**AIM**
Return the whole listing, keeping every character the same.

**TASK INPUTS**
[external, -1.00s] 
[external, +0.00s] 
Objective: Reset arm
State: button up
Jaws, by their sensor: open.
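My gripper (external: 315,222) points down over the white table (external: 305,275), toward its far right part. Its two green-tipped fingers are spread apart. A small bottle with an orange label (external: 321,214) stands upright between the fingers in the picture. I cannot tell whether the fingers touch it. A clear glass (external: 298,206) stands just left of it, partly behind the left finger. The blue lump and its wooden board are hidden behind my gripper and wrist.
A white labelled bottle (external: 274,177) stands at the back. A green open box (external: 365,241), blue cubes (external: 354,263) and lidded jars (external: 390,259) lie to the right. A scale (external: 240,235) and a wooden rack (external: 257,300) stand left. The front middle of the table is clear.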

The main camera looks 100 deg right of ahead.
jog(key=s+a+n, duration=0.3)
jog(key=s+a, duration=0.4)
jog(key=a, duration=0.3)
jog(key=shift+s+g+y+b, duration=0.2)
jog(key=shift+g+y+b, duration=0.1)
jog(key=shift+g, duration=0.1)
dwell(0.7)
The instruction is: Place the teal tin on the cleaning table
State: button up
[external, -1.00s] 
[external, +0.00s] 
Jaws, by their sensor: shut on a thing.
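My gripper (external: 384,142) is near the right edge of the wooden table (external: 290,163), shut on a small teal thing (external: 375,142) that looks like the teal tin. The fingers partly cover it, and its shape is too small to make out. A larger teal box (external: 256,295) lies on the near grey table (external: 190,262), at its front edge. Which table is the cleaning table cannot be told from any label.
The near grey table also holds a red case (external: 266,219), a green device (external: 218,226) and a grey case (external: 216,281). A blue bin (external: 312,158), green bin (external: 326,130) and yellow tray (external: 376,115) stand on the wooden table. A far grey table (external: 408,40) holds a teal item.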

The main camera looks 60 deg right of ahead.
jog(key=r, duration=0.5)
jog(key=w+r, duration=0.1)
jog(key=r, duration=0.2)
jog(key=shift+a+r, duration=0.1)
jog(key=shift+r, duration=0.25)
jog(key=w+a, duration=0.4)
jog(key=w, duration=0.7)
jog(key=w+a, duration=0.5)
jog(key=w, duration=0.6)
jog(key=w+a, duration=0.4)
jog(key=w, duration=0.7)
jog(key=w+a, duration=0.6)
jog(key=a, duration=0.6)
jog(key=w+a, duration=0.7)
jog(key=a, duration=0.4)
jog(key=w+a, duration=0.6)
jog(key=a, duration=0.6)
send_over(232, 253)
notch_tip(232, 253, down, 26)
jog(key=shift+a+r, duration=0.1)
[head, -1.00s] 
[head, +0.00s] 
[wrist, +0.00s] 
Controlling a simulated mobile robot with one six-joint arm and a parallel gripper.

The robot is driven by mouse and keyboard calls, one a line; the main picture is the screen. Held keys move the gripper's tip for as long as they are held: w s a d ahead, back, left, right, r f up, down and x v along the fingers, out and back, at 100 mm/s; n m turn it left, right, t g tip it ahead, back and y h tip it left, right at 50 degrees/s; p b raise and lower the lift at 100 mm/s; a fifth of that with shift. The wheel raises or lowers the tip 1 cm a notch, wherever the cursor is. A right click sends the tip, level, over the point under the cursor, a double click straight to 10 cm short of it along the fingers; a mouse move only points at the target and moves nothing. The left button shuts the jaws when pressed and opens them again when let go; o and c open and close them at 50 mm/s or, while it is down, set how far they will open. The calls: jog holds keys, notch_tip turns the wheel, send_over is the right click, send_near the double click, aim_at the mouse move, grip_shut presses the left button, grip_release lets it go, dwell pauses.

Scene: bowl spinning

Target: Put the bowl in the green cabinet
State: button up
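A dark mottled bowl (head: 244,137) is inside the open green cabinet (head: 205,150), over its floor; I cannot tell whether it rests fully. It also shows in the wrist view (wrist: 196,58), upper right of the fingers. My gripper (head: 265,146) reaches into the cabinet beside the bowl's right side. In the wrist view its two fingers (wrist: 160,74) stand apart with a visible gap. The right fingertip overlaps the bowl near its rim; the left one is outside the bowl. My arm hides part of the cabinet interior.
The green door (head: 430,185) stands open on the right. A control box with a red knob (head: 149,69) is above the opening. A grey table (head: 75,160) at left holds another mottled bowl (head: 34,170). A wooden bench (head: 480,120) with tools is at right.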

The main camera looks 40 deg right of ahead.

**SOLUTION TO THIS PROBLEM**
[external, -1.00s] 
[external, +0.00s] 
Objective: Reset arm
State: button up
Jaws, by their sensor: open.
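My gripper (external: 315,222) points down over the white table (external: 305,275), toward its far right part. Its two green-tipped fingers are spread apart. A small bottle with an orange label (external: 321,214) stands upright between the fingers in the picture. I cannot tell whether the fingers touch it. A clear glass (external: 298,206) stands just left of it, partly behind the left finger. The blue lump and its wooden board are hidden behind my gripper and wrist.
A white labelled bottle (external: 274,177) stands at the back. A green open box (external: 365,241), blue cubes (external: 354,263) and lidded jars (external: 390,259) lie to the right. A scale (external: 240,235) and a wooden rack (external: 257,300) stand left. The front middle of the table is clear.

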The main camera looks 100 deg right of ahead.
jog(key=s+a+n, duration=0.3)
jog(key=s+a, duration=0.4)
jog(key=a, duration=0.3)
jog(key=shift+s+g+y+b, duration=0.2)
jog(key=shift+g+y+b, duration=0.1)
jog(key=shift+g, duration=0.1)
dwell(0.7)
The instruction is: Place the teal tin on the cleaning table
State: button up
[external, -1.00s] 
[external, +0.00s] 
Jaws, by their sensor: shut on a thing.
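My gripper (external: 384,142) is near the right edge of the wooden table (external: 290,163), shut on a small teal thing (external: 375,142) that looks like the teal tin. The fingers partly cover it, and its shape is too small to make out. A larger teal box (external: 256,295) lies on the near grey table (external: 190,262), at its front edge. Which table is the cleaning table cannot be told from any label.
The near grey table also holds a red case (external: 266,219), a green device (external: 218,226) and a grey case (external: 216,281). A blue bin (external: 312,158), green bin (external: 326,130) and yellow tray (external: 376,115) stand on the wooden table. A far grey table (external: 408,40) holds a teal item.

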The main camera looks 60 deg right of ahead.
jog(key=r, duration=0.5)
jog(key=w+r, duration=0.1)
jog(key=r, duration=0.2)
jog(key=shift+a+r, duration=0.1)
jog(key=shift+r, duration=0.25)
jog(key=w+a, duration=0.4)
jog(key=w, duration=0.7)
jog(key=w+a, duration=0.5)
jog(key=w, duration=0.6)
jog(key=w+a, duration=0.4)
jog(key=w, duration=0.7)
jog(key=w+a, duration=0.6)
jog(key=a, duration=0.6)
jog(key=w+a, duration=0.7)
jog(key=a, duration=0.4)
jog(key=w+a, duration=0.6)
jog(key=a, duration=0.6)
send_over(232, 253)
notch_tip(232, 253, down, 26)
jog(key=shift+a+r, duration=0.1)
[head, -1.00s] 
[head, +0.00s] 
[wrist, +0.00s] 
Controlling a simulated mobile robot with one six-joint arm and a parallel gripper.

The robot is driven by mouse and keyboard calls, one a line; the main picture is the screen. Held keys move the gripper's tip for as long as they are held: w s a d ahead, back, left, right, r f up, down and x v along the fingers, out and back, at 100 mm/s; n m turn it left, right, t g tip it ahead, back and y h tip it left, right at 50 degrees/s; p b raise and lower the lift at 100 mm/s; a fifth of that with shift. The wheel raises or lowers the tip 1 cm a notch, wherever the cursor is. A right click sends the tip, level, over the point under the cursor, a double click straight to 10 cm short of it along the fingers; a mouse move only points at the target and moves nothing. The left button shuts the jaws when pressed and opens them again when let go; o and c open and close them at 50 mm/s or, while it is down, set how far they will open. The calls: jog holds keys, notch_tip turns the wheel, send_over is the right click, send_near the double click, aim_at the mouse move, grip_shut presses the left button, grip_release lets it go, dwell pauses.

Scene: bowl spinning

Target: Put the bowl in the green cabinet
State: button up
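A dark mottled bowl (head: 244,137) is inside the open green cabinet (head: 205,150), over its floor; I cannot tell whether it rests fully. It also shows in the wrist view (wrist: 196,58), upper right of the fingers. My gripper (head: 265,146) reaches into the cabinet beside the bowl's right side. In the wrist view its two fingers (wrist: 160,74) stand apart with a visible gap. The right fingertip overlaps the bowl near its rim; the left one is outside the bowl. My arm hides part of the cabinet interior.
The green door (head: 430,185) stands open on the right. A control box with a red knob (head: 149,69) is above the opening. A grey table (head: 75,160) at left holds another mottled bowl (head: 34,170). A wooden bench (head: 480,120) with tools is at right.

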The main camera looks 40 deg right of ahead.

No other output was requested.